Flies directly in the face of what not only both Sandy and Jonny at Pro6 have told me, and what years of buying track tires and racing (going back to 1982 with go-karts) have taught me about tires. What magical new compound have they made now that a softer tire works better / lasts longer in high heat? Why bother selling mediums or hards if that were the case?

Of are you talking about doing 3 laps and tossing them into the dumpster? Because yeah... you can go faster on soft tires for a few laps than any other tire before they get greasy. IIRC Sandy told me that Dunlop expects you to use no more than 8 laps on a full soft slick.

Seriously? You don't think that I might know a thing or two about riding on Dunlops?

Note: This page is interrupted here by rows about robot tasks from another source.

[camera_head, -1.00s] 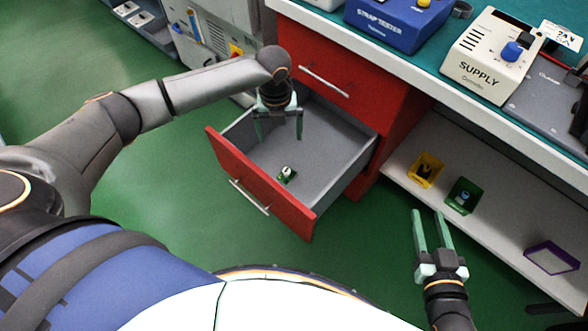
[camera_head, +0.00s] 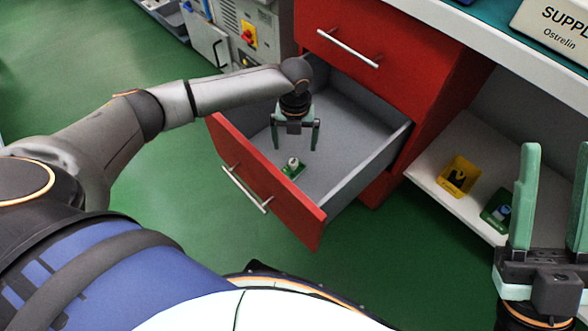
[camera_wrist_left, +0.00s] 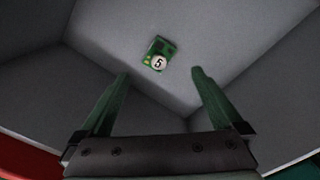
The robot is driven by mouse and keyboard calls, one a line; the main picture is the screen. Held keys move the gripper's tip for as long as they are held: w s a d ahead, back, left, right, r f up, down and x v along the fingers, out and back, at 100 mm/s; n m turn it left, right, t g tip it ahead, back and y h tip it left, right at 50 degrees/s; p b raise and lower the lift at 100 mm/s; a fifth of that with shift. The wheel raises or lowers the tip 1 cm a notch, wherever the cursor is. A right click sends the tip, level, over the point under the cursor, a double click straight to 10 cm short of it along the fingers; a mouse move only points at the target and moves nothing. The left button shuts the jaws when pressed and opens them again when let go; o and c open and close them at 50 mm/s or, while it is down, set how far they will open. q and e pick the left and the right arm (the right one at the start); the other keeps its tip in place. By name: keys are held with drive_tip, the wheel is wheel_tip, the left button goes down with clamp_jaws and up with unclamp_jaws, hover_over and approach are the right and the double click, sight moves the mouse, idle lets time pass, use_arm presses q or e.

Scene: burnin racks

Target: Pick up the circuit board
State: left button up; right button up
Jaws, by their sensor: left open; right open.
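The circuit board (camera_head: 292,169) is small and green with a white round part on top. It lies on the floor of the open red drawer (camera_head: 262,190), near its front panel. In the left wrist view the board (camera_wrist_left: 158,52) shows a white disc marked 5, beyond and between my fingertips. My left gripper (camera_head: 295,146) is open and empty, pointing down inside the drawer above the board; it also shows in the left wrist view (camera_wrist_left: 160,78). My right gripper (camera_head: 555,150) is open and empty at the right, in front of the shelf.
The grey drawer walls (camera_head: 375,160) stand around the board. A closed red drawer (camera_head: 400,50) sits above. Green floor is clear at left.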

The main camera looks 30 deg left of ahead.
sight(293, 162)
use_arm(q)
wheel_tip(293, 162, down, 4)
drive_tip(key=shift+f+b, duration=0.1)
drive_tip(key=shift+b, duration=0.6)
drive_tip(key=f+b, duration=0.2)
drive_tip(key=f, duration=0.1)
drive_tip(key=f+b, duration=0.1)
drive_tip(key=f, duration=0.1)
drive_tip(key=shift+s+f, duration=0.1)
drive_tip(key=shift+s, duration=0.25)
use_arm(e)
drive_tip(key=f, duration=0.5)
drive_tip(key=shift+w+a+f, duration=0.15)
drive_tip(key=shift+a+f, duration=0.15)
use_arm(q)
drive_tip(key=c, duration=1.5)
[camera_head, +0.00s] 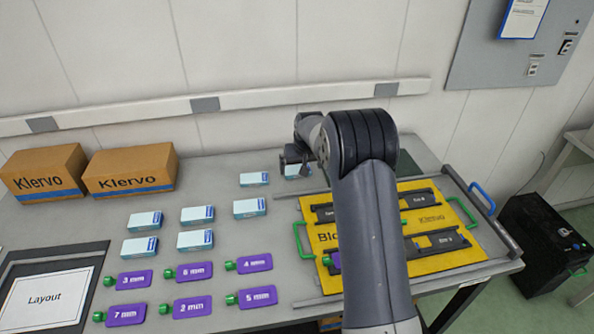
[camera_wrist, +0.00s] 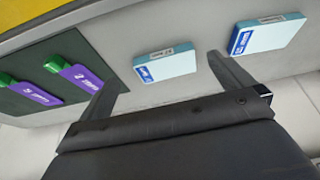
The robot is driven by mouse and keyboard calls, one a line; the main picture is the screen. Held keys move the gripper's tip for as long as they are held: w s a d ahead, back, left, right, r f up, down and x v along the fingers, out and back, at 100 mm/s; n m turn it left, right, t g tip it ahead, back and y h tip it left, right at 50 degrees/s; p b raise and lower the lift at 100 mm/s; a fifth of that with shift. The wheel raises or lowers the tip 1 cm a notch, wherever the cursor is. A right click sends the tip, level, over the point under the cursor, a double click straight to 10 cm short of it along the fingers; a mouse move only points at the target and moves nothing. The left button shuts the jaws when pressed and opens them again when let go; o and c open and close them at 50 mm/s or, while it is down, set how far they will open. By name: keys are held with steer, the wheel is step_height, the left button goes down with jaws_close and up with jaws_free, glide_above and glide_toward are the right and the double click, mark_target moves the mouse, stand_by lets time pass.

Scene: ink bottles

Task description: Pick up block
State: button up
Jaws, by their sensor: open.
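Several small white and pale-teal blocks with blue ends stand on the grey table, including one at the front left (camera_head: 139,247) and one at the back (camera_head: 254,179). Another block (camera_head: 297,171) is partly hidden under my gripper (camera_head: 296,155) in the head view. In the wrist view, my gripper (camera_wrist: 165,72) is open and empty, its two fingers spread. One block (camera_wrist: 166,65) lies ahead, between the fingertips in the picture. A second block (camera_wrist: 268,35) is beyond the right finger. I cannot tell the height of the fingers above the table.
Purple tags with green ends (camera_head: 192,306) lie at the front; two more (camera_wrist: 85,78) lie on a dark mat. A yellow board (camera_head: 455,258) with green handles is partly behind my arm. Two cardboard boxes (camera_head: 131,171) stand back left, a layout sheet (camera_head: 45,298) front left.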

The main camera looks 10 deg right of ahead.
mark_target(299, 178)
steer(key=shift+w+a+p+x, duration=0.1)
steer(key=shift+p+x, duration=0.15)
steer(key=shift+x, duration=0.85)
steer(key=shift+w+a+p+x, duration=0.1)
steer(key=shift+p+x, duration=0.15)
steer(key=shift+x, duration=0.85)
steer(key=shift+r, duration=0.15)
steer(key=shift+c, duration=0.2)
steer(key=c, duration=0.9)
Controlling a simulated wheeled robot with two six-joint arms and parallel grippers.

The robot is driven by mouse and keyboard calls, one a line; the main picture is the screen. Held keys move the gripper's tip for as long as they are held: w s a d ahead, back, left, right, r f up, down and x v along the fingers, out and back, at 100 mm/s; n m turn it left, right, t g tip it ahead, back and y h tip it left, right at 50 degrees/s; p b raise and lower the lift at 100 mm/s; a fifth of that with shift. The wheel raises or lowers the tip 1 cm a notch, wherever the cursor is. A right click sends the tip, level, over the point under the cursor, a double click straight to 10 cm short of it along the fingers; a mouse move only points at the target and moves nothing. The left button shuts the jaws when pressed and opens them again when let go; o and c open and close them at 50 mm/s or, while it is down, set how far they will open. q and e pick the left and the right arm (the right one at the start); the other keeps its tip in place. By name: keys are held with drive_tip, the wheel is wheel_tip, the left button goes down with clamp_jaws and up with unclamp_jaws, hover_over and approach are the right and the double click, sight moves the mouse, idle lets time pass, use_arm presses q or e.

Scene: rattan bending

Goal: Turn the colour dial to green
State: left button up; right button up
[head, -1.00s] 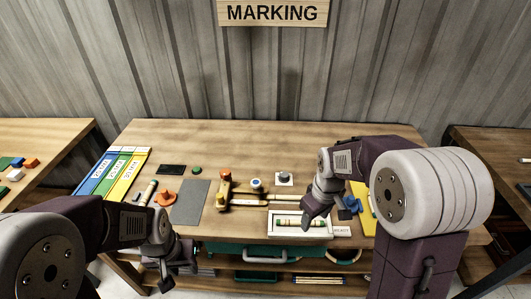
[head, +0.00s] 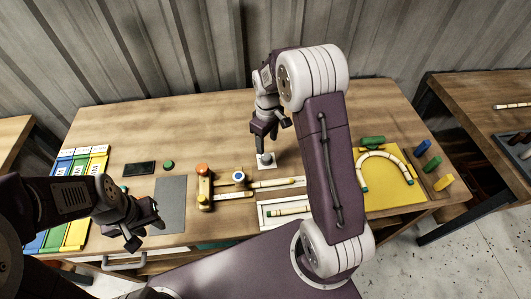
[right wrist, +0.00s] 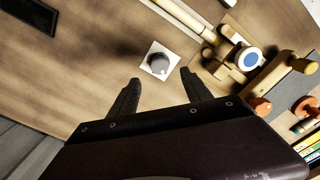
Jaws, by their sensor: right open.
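A small grey round knob on a white square plate (head: 265,161) sits at the middle of the table. It looks like the dial, but no colour marks can be made out on it. The knob also shows in the right wrist view (right wrist: 158,63). My right gripper (head: 268,135) hangs just above it, fingers pointing down. In the right wrist view my right gripper (right wrist: 160,78) is open and empty, with the knob just beyond and between its fingertips, apparently untouched. My left gripper (head: 147,236) is open and empty over the table's front left edge.
Left of the plate stands a wooden fixture (head: 205,186) with an orange knob and a blue-centred disc (head: 239,176). A white framed tray (head: 272,223) lies in front. A yellow board (head: 400,195) with a curved rod is right. The table behind the knob is clear.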

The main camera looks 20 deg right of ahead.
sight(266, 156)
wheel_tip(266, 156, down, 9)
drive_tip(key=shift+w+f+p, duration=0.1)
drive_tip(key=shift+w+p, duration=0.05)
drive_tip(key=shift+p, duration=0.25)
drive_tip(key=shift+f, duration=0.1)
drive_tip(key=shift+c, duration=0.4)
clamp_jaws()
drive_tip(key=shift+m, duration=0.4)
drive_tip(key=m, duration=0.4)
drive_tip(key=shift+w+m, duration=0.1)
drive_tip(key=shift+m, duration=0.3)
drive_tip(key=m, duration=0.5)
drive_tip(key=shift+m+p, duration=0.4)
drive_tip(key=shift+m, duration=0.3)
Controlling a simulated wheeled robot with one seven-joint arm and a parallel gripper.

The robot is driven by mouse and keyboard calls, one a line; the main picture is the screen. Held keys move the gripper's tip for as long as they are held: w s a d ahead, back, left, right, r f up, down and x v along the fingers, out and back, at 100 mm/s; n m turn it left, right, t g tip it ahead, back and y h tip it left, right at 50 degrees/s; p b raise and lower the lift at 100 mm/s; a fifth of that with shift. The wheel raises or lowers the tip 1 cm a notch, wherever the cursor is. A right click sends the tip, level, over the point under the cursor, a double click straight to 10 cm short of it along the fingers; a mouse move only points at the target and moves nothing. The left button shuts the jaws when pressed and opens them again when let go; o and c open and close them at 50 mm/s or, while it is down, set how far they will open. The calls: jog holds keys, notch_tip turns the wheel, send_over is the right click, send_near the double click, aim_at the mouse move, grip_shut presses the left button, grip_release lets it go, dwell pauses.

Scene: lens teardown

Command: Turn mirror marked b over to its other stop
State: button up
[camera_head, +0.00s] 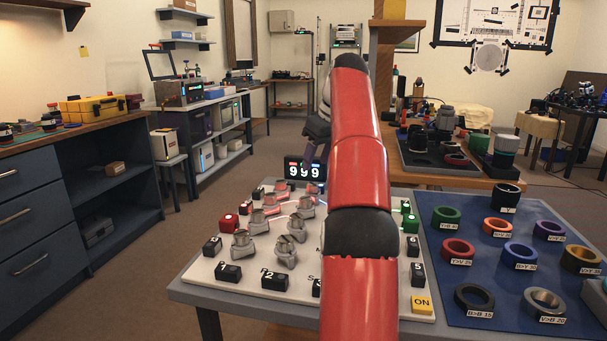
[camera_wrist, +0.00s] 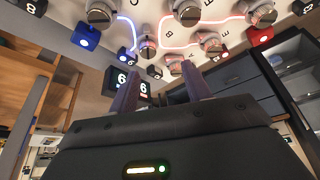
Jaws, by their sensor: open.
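The white board (camera_head: 198,280) carries several metal mirror knobs (camera_head: 242,243); no letter is readable beside them in the head view. In the wrist view the board is upside down along the top, with letters B, C and E. The letter B lies between three knobs. The closest on its left (camera_wrist: 147,48) may be mirror b, but I cannot tell for certain. My gripper (camera_wrist: 160,82) is open and empty, its two dark fingers apart and pointing towards the board's edge below these knobs. In the head view my red arm hides part of the board and the fingertips are unclear.
A digit display (camera_head: 304,170) stands at the board's back edge, close to my fingers. Red block (camera_head: 229,222), green block (camera_head: 410,224) and black labelled blocks stand along the board. A blue mat (camera_head: 480,290) with several coloured rings lies at right. The floor at left is clear.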

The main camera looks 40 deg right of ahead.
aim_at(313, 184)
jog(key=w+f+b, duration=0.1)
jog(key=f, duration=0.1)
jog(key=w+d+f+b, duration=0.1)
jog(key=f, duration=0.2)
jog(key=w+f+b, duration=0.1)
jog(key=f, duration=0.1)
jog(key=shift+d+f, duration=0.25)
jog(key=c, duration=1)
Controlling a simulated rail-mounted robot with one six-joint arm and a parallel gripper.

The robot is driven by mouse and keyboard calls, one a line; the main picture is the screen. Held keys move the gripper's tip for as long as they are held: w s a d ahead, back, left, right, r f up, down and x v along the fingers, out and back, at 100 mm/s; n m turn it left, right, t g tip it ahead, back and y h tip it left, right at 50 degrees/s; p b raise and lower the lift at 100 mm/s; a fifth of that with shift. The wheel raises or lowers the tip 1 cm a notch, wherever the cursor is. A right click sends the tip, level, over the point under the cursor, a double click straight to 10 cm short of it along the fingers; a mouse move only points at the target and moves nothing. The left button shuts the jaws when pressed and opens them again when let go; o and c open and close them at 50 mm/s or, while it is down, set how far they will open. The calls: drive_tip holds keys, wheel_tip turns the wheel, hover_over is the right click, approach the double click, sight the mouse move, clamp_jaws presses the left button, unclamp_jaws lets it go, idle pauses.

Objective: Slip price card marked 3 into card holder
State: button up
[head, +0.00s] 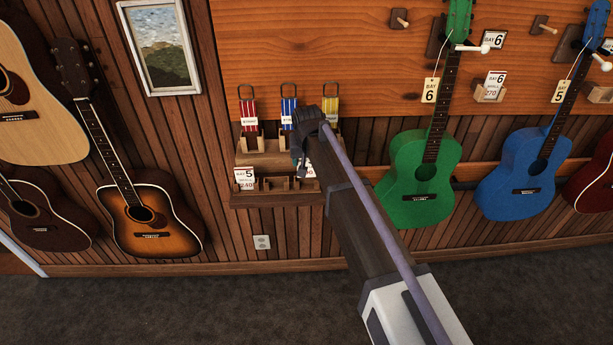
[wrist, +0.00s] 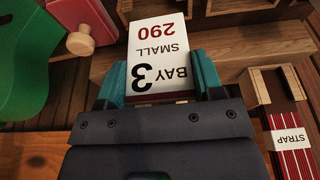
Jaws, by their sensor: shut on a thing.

I'm going to call shenanigans on whatever you claim Sandy told you. If it's below 25C there are only and hand full of riders in Canada that can keep a Soft or Medium Dunlop rear at ideal operating temp. I am not among them. Dunlop rears are very sensitive to temperature and when they fall off from ideal operating temp they tear very easily. The tricky part with Dunlops is that the grip doesn't fall off when they're off temp like other brands. The surace still grips but the carcass is not flexing properly which leads to tearing. If you run the medium+ rear it will not grip quite as well as the soft or medium but that small difference is enough to make tearing much less likely. The medium+ allows just enough tire spin to keep from overloading the surface and tearing.
 
Then you're calling it on Sandy. Take it up with him, if you want, as he steered me towards the medium compound and Jonny was right there when he did it. Which is directly the opposite advice i got out of the Michelin and Pirelli guys. Mind you, for all intents and purposes the U.S.-manufactured tires we got last year were brand new and unknown to any riders, much less the Canadian ones. It's not like anyone had a huge amount of experience with the GPAs until the middle of this year.